Silvana Pareja
El tren que incomoda porque avanza
Lo mejor que podemos hacer es no ponerle piedras en el camino

La ciudad está en movimiento, y cada obstáculo que se impone no hiere a un político: hiere a los ciudadanos que todos los días sobreviven en un sistema de transporte que los castiga. Por décadas, Lima ha sido una ciudad inmovilizada por la desidia. Una capital que se expande en números, pero no en justicia urbana. Donde millones de personas salen de casa antes del amanecer y regresan de noche, no porque vivan lejos, sino porque el sistema los empuja a vivir atrapados en un modelo que les roba tiempo, energía y oportunidades.
Durante años, el transporte público ha funcionado como una máquina del atraso. Un engranaje torpe que gira sin sentido, en el que donde se mezclan combis sobrecargadas, paraderos precarios y rutas improvisadas. La ciudad ha crecido, pero su infraestructura no ha acompañado ese crecimiento. Ha estirado sus límites sin conectar sus partes, como un cuerpo que crece desordenado.
Lo más grave es que, mientras tanto, el aparato estatal se ha limitado a observar, enredado en sus propias reglas, sin capacidad de reacción. En vez de ser una vía para acercar soluciones, ha sido un muro de trámites, papeles y demoras. Un Estado más pendiente de los sellos que del ciudadano.
Hoy, algo empieza a cambiar. La gestión municipal actual ha comenzado a revertir esa inercia con decisiones visibles, valientes y necesarias. La llegada de los trenes donados por el Estado de California no es solo un gesto diplomático ni una operación técnica. Es una declaración de intenciones. Una muestra concreta de que, cuando hay voluntad política y capacidad de gestión, el Perú puede dejar de esperar y empezar a construir.

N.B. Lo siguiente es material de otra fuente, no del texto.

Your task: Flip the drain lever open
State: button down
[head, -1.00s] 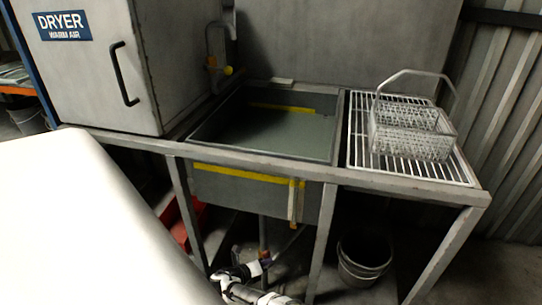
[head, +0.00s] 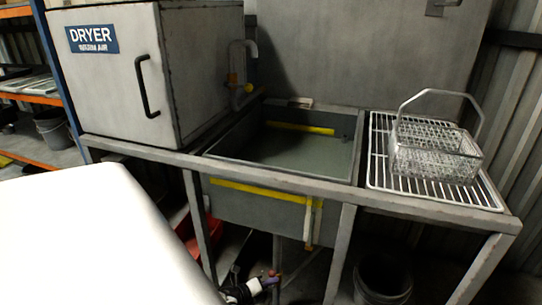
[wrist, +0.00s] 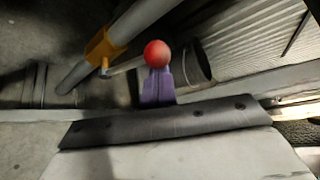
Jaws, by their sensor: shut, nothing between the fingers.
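The drain lever ends in a red ball knob (wrist: 157,53). Its pale rod runs from a yellow valve fitting (wrist: 103,48) on a grey pipe (wrist: 75,77) and stands out at an angle to the pipe. My gripper (wrist: 158,75) has purple fingers, shut and empty, close below the knob in the wrist view; I cannot tell whether they touch it. In the head view my gripper (head: 269,280) is low under the sink (head: 262,205), by the drain pipe (head: 277,250), with the small knob partly hidden there.
A bucket (head: 383,280) stands under the rack, right of a frame leg (head: 340,255). Another frame leg (head: 197,225) and a red object (head: 215,230) are to the left. The sink holds murky water (head: 295,152). A wire basket (head: 435,155) sits on the rack.

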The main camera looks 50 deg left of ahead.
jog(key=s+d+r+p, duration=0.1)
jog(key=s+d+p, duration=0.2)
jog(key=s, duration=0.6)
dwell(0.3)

Este proyecto no es solo transporte. Es un acto de justicia urbana. Cada vagón que se incorpora al sistema representa tiempo ganado para las familias, seguridad para los estudiantes, dignidad para los trabajadores. Representa, en el fondo, el derecho a vivir mejor.

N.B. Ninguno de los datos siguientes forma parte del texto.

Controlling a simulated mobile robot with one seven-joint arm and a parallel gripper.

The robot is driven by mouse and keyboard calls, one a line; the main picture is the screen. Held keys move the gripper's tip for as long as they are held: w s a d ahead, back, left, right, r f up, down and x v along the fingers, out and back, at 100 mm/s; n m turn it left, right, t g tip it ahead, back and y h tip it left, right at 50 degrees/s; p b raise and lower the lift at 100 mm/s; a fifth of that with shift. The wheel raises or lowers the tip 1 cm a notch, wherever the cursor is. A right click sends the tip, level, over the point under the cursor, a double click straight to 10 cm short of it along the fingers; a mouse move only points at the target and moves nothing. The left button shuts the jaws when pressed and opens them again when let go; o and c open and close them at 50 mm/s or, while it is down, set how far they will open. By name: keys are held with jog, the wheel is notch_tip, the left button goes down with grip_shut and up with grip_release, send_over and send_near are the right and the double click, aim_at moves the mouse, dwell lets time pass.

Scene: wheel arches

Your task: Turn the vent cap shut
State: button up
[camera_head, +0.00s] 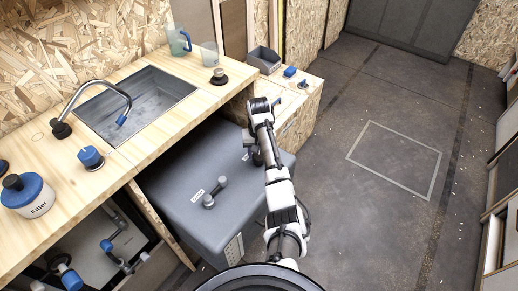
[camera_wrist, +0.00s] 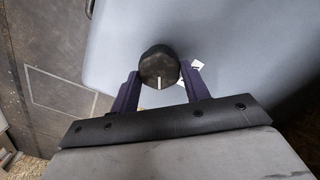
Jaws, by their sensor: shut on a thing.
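The vent cap (camera_wrist: 159,62) is a round black knob with a white line on its top, in the wrist view. The line points down the picture, toward my gripper's palm. My gripper (camera_wrist: 160,72) is shut on the cap, one dark purple finger on each side. The cap sits on top of a grey tank (camera_head: 180,185). A white label (camera_wrist: 196,64) is partly hidden behind the right finger. In the head view my arm reaches over the tank's far right part and mostly hides the cap.
A grey handle (camera_head: 215,193) stands on the tank beside another label. A wooden counter (camera_head: 135,95) with a sink (camera_head: 135,103), tap and Filler tub (camera_head: 27,197) lies left. A lower wooden cabinet (camera_head: 300,93) stands behind the tank. The floor (camera_head: 395,110) at right is clear.

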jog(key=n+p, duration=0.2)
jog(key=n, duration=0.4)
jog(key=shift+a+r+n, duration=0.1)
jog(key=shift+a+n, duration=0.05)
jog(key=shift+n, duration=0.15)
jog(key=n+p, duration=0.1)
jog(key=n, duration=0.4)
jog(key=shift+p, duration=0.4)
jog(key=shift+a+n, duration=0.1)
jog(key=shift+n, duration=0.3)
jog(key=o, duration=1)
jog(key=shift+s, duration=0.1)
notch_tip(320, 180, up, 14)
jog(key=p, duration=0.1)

Y, sin embargo, los ataques han sido inmediatos. Se cuestiona el financiamiento, se minimiza la utilidad, se sospecha del origen. Pero lo que muchos no dicen o no quieren ver, es que cada día que se demora este tipo de iniciativas es un día más de sufrimiento para cientos de miles de limeños. No apoyar este proyecto no es una postura neutral. Es, en la práctica, defender el desorden y perpetuar el abandono.
Porque lo que está en juego no es solo un tren. Es una madre que llega a casa a tiempo para ver a sus hijos. Es un joven que ya no tiene que caminar una hora para cruzar la ciudad. Es un trabajador que puede recuperar dos horas de su día para descansar, estudiar o simplemente vivir.
Criticar por deporte o bloquear por rivalidad política no es ejercer control democrático. Es sabotear el bienestar colectivo con fines personales. Esta columna no pretende endiosar a ninguna gestión. Pero sí invita a reconocer que hay autoridades que no se conforman con el discurso y deciden actuar. Que en lugar de usar el calendario como excusa, usan el tiempo como herramienta.
Lima no está condenada al caos. Pero necesita que la dejemos avanzar. No por un nombre. No por una campaña. Sino porque ya esperó demasiado. Y porque cuando una ciudad empieza a moverse con rumbo, lo más justo que podemos hacer es no ponerle piedras en el camino.